**** RAW DATA

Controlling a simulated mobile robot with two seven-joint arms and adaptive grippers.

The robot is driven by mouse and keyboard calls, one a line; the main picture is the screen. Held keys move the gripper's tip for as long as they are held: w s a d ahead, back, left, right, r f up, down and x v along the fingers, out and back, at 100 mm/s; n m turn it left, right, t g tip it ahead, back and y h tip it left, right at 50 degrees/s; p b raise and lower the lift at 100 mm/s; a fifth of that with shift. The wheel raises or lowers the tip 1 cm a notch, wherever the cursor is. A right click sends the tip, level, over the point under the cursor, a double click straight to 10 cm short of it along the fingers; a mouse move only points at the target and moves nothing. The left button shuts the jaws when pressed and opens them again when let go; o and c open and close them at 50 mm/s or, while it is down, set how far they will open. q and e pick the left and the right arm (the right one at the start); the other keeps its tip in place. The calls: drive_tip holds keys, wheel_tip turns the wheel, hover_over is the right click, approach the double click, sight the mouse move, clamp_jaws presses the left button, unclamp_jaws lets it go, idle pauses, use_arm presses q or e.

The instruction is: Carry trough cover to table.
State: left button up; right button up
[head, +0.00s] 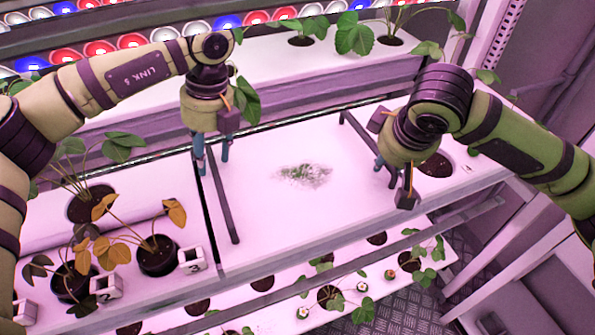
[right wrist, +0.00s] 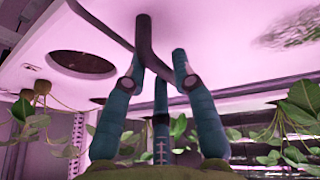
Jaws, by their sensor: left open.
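The trough cover (head: 290,215) is a white panel lying flat on the rack, with a dark bar handle near each side. A green and grey patch (head: 304,176) marks its middle. My left gripper (head: 212,163) is open, its fingers at either side of the left handle (head: 222,200). My right gripper (head: 386,172) is at the near end of the right handle (head: 358,132). In the right wrist view its fingers (right wrist: 156,68) stand apart around the dark bar (right wrist: 145,35), with gaps showing. The handle's near end is partly hidden by the fingers.
Potted plants, some with yellowed leaves (head: 103,250), and number blocks (head: 107,288) stand left of the cover. A planting hole (head: 436,165) lies right of it. A lower rack (head: 280,300) with plants is in front. A back trough (head: 270,70) and coloured lamps lie behind.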

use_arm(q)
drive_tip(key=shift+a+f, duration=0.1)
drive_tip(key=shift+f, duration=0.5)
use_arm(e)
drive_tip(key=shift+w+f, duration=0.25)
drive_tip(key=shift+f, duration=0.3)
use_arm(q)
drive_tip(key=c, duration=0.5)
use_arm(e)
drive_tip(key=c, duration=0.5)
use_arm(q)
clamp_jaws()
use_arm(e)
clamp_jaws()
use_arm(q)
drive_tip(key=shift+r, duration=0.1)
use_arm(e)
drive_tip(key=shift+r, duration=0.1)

********

* AIM
Only the lines from the one with "State: left button up; right button up" through the one with "[right wrist, +0.00s]", both included, go in the copy, exactly as written. Leave the pictures behind.

* ANSWER TO THE TASK
State: left button up; right button up
[head, +0.00s] 
[right wrist, +0.00s] 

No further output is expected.